Mark Hughes: Electric F1 cars without downforce? It's one option
Honda's announcement that it will leave Formula 1 at the end of 2021 infers that F1 is no longer aligned with future automotive R&D. So what happens next?
Honda’s announcement that it will quit F1 at the end of next season was obviously a pretty serious blow to the category, leaving just two automotive companies involved (in addition to Ferrari) from 2022 onwards and no prospect of any new ones joining under the current hybrid power unit regulations, set to run to the end of 2025. But of more concern than the fact of Honda’s withdrawal should be the reasons it gave for the decision. “As the automobile industry undergoes a once-in-a- hundred-years period of great transformation,” said the company’s group CEO Takahiro Hachigo, “Honda has decided to strive for the realisation of carbon neutrality by 2050. As a part of this change, we decided to allocate our energy management and fuel technologies, as well as our human resources amassed through F1 activities, to the research and development of advanced power units and energy technologies.”
Honda believes its long-term survivability depends upon meeting the environmental challenge and that it needs the brains and resource from its F1 power unit programme to help it do that – but not F1 itself. The inference is that F1 is no longer aligned with future automotive R&D, that further knowledge of units is no longer relevant.
The automotive mass market future is some form of electric, either battery electric or hydrogen fuel cell electric. Until the energy from which the electricity grid is powered is itself renewable, the environmental advantages of a battery electric car are not there. The battery electric car needs to cover between 80,000-220,000 miles before it covers the environmental cost of the production of its batteries compared to a petrol car. The hydrogen cell is even more environmentally costly to manufacture. That switchover point comes down drastically – to 18,000 miles for battery electric – if the electricity grid is derived from renewables only. Automotive companies are planning on the wider world sorting out renewable-powered grids and when that has happened, they need to have the appropriate cars ready to take advantage. As such, electric racing looks to have a far better chance of being relevant to automotive R&D than hybrids.

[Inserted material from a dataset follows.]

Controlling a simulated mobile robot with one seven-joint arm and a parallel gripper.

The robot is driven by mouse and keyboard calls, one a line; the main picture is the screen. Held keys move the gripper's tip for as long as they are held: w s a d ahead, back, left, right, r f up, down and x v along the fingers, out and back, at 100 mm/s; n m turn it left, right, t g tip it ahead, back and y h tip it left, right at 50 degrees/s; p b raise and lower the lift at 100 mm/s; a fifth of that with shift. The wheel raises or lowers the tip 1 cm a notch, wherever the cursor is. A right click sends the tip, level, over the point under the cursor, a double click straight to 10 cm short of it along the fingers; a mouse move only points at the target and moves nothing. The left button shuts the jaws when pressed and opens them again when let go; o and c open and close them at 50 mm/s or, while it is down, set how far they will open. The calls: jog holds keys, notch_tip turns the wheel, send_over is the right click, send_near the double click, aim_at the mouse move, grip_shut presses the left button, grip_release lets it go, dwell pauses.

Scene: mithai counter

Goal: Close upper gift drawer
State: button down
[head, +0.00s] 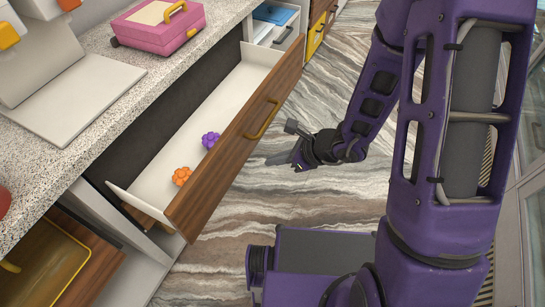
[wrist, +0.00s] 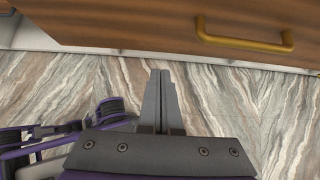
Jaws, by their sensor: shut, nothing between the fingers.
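The upper gift drawer (head: 235,152) stands pulled out from the counter in the head view. It has a wooden front, white inner walls and a yellow bar handle (head: 261,120). An orange knobbly item (head: 181,176) and a purple one (head: 211,140) lie inside it. My gripper (head: 278,160) is shut and empty, out over the floor in front of the drawer front, apart from it. In the wrist view my shut fingers (wrist: 160,75) point toward the wooden front (wrist: 130,22), with the handle (wrist: 244,37) to their upper right.
The speckled countertop (head: 95,75) carries a pink case (head: 160,25) and a grey-white device at the left. A lower compartment with a yellow-rimmed tray (head: 60,265) shows at lower left. Another open drawer (head: 275,22) is at the back.

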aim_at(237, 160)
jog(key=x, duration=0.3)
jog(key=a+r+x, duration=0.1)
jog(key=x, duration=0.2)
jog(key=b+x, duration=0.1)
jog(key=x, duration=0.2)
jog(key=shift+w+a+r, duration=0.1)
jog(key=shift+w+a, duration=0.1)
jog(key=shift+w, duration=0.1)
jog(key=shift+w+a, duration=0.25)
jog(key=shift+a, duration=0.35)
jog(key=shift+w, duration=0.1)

“What if the entire sport, not just Formula 1, forgot about downforce?”
Formula E uses battery electric cars. They can race for 45 minutes at lap speeds slower than those of an F3 car. What would be required for F1-appropriate speeds and GP duration? Ostensibly, a battery with around 10 times the density of the best technology available today. F1 is great at accelerating technology, but not to the extent of a tenfold advance.

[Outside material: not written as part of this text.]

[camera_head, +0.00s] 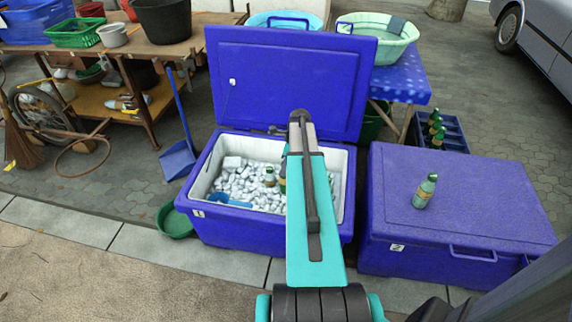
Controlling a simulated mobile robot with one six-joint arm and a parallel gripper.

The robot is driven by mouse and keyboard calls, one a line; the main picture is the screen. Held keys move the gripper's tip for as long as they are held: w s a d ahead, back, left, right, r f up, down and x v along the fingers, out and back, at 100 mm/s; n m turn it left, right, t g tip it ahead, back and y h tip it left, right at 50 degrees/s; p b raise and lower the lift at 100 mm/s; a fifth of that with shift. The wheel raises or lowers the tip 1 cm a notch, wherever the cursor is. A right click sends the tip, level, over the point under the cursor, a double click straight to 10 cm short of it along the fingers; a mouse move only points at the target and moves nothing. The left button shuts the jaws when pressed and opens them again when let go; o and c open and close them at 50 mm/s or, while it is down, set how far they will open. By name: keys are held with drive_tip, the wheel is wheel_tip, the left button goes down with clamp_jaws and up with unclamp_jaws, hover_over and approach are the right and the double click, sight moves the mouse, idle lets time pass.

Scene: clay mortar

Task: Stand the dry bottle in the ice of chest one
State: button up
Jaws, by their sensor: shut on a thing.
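Chest one (235,232) is a blue cooler marked 1, its lid (290,80) standing open at the back. White ice (235,185) fills much of it. A green bottle with a pale label (269,177) stands in the ice, its lower part sunk. Part of another bottle (282,181) shows just right of it at the edge of my arm; most of it is hidden, and I cannot tell whether it is held. A green bottle (425,191) stands on the closed lid of chest two. My arm reaches over chest one and hides my gripper. I cannot tell which bottle is dry.
A blue scoop (228,201) lies in the ice at front left. Chest two (460,225) stands to the right, shut. Behind it is a crate (453,136) with several bottles. A green bowl (174,220) and a dustpan (178,160) are left of chest one.

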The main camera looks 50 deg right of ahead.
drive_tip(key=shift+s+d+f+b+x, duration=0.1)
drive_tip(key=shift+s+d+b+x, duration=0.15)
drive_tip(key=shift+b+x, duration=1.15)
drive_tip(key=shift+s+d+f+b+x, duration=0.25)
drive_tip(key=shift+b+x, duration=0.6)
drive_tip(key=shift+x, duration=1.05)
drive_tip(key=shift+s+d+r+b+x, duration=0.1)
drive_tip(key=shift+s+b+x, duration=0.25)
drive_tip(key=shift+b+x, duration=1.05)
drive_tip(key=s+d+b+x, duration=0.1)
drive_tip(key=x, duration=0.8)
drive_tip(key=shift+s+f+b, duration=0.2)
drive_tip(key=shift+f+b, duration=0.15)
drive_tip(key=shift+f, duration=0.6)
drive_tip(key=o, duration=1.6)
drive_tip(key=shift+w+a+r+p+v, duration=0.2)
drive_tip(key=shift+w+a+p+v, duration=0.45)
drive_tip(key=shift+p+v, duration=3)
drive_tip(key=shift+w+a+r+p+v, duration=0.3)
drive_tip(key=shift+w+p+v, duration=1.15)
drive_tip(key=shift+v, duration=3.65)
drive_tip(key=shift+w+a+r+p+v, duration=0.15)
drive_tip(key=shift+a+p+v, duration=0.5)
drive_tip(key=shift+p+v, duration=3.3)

It would be relatively simple to make the Formula E car much faster than it is, but not to the extent that it could be anywhere near F1 lap times or durability, as current Formula E driver Lucas di Grassi explains. “By doubling the powertrain – putting the rear powertrain we have now in the front as well, it would increase power to 500kW [670bhp]. Because it would then be four- wheel-drive it would accelerate 0-200kmh [124mph] in about the same time as F1 and because you would then have energy recovery from two axles rather than one, you could reduce the size of the battery so the car weighed the same but had twice the power. I have calculated it would cost only seven per cent more than currently. So straight away the car would be much faster but lasts the same amount of time.”
Although its straight-line performance would be comparable to an F1, lap times would be light years away. The Formula E car carries almost no downforce. As soon as you introduce downforce and the squaring resistance of drag, the battery drains like a sieve. Seven hundred horsepower of battery with current levels of F1 downforce would have the battery spent in 15 minutes! Not much of a grand prix.
What if the entire sport, not just Formula 1, forgot about downforce? That way you could still have an electric F1 as the notional pinnacle series. Yes, Formula E has exclusivity rights to electric-powered single-seaters but that can be solved very simply – with cash.
“There is a triangle of demands,” says Di Grassi. “You want entertainment, affordable costs and R&D. But it’s such a delicate balance. Make it too R&D heavy and you end up with domination by whoever does the most of it, like Ferrari in the 2000s or Mercedes now. To get competition between the cars you need to limit the R&D, but not so much that the manufacturers can’t develop their technology. And it needs to be affordable. A Formula E car costs around $1m. An F1 car about $20m.”
It also needs to remain impressive. “It can’t be so slow that it’s perceived to be easy,” agrees Di Grassi. “It needs to be very quick, with very aggressive acceleration and top speed, but not necessarily lap time. I think there could be a much sweeter sweet spot than we have.”
Or F1 might at some point consider not even trying to align with the automotive manufacturers. It was they, after all, who pressed for the hybrid formula yet only three of them joined (if we exclude Ferrari on the assumption it would be there regardless) and soon it will be back to two. It might consider the risky idea of going outlaw and reintroducing petrol engines, much smaller than the hybrids. Like for example a three-cylinder, turbocharged 1-litre screamer in a lightweight car that would use less fuel than the hybrids, even if not so efficiently. There’s a fork in the road and F1 will need to decide soon which one it is taking.